> [Directive]: Copy each line with the word "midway" in it.

> [Rows with robot tool calls]:
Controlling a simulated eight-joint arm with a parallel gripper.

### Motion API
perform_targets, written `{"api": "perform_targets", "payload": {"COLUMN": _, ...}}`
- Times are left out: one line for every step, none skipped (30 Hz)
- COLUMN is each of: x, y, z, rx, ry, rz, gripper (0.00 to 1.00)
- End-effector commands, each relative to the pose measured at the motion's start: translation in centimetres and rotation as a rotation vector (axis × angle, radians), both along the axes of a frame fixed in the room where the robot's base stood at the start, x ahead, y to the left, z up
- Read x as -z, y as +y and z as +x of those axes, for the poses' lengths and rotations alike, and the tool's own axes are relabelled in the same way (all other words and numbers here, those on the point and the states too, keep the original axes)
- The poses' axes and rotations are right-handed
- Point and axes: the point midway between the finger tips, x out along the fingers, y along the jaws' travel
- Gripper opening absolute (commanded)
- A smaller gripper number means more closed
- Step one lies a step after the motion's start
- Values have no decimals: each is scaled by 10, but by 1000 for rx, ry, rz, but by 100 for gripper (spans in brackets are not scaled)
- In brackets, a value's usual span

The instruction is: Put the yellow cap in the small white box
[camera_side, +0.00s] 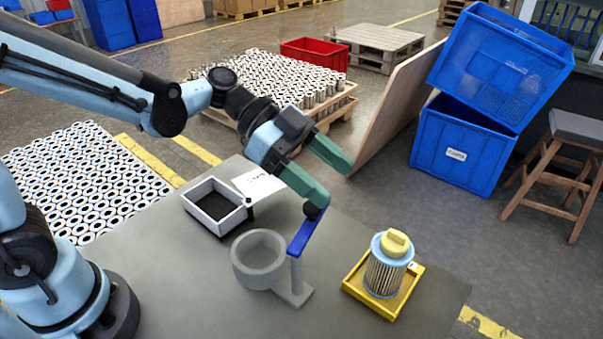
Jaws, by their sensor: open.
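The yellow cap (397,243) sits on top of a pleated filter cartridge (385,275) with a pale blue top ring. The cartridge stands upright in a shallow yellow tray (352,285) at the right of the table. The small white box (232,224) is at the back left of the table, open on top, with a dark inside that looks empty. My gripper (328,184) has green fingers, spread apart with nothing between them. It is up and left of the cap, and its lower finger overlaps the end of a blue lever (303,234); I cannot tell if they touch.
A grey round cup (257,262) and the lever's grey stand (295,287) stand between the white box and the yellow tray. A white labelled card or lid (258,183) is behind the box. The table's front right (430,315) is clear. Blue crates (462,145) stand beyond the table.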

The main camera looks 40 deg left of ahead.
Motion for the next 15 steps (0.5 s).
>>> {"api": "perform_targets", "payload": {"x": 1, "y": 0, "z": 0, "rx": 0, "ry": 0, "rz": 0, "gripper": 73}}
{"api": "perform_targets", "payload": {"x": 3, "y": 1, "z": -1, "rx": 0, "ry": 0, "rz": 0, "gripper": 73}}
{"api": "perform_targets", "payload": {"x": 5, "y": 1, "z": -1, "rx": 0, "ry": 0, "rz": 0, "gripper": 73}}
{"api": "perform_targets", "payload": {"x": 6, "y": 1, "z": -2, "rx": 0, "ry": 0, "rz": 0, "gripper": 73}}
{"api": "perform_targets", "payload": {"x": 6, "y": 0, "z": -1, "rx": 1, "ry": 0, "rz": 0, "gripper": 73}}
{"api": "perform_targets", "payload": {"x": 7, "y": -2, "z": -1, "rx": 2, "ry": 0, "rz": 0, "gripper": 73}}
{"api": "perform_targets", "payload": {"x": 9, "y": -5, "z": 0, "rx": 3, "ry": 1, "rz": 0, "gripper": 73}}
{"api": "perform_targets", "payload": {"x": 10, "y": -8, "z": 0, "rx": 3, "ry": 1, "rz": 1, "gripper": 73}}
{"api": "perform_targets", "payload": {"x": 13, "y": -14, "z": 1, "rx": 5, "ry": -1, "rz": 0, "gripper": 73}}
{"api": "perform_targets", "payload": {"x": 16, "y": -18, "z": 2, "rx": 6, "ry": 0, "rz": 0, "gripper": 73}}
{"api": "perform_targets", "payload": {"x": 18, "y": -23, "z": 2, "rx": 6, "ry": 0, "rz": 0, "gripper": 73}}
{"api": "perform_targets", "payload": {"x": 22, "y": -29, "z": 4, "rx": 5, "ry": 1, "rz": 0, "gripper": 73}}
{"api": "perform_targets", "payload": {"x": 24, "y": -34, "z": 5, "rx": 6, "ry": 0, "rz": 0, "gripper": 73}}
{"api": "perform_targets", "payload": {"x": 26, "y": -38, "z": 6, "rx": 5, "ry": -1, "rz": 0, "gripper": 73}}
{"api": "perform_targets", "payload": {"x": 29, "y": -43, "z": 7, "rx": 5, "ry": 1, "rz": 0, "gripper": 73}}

---

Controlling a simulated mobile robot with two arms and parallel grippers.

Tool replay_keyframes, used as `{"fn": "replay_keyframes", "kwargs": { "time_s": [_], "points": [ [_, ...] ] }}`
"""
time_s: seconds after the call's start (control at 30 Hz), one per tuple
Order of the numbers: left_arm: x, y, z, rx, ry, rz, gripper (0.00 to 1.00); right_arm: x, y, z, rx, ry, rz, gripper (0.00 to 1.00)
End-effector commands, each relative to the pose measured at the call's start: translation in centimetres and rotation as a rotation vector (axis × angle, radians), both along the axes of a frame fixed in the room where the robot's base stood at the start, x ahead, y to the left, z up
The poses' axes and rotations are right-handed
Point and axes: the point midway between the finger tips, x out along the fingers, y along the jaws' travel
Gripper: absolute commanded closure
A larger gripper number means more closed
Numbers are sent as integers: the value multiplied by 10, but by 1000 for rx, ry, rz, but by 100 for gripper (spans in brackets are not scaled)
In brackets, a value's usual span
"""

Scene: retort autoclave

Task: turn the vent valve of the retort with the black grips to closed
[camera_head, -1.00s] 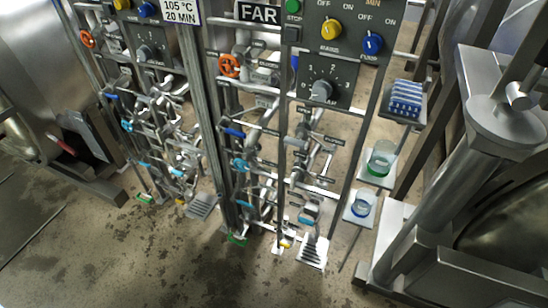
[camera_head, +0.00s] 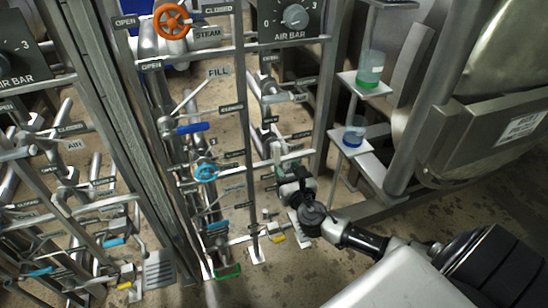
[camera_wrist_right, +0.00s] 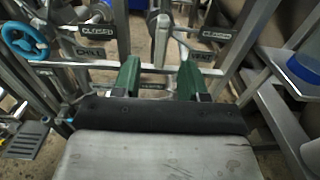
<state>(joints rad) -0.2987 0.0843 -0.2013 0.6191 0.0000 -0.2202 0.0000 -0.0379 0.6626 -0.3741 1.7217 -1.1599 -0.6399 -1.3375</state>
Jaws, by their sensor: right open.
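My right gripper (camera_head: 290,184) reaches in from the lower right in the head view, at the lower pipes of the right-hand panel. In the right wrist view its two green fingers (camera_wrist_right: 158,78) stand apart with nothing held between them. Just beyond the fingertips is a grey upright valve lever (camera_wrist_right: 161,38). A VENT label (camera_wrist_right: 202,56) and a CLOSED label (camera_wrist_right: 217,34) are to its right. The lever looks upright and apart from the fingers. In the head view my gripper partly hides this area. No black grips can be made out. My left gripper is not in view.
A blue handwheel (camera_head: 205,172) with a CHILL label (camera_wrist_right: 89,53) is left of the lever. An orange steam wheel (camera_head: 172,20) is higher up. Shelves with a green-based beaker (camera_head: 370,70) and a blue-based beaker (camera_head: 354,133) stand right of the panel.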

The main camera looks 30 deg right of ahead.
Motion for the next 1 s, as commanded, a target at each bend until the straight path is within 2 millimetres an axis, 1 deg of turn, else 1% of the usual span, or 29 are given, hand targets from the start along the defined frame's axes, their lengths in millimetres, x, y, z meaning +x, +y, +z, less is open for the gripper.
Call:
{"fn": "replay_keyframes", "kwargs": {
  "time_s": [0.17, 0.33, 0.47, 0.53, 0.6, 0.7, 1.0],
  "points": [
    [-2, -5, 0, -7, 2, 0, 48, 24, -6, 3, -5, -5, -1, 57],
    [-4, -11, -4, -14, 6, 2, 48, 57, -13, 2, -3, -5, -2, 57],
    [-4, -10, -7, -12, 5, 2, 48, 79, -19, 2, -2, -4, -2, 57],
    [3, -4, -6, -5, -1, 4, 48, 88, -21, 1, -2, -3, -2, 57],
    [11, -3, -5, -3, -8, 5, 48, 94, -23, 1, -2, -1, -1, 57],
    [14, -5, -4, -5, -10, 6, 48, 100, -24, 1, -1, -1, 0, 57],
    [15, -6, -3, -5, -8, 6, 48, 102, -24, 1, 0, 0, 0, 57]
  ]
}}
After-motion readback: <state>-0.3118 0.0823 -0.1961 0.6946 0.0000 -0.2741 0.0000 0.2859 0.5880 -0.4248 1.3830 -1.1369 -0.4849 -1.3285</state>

> [Written answer]:
- Point and axes: the point midway between the finger tips, x out along the fingers, y along the jaws' travel
Point and axes: the point midway between the finger tips, x out along the fingers, y along the jaws' travel

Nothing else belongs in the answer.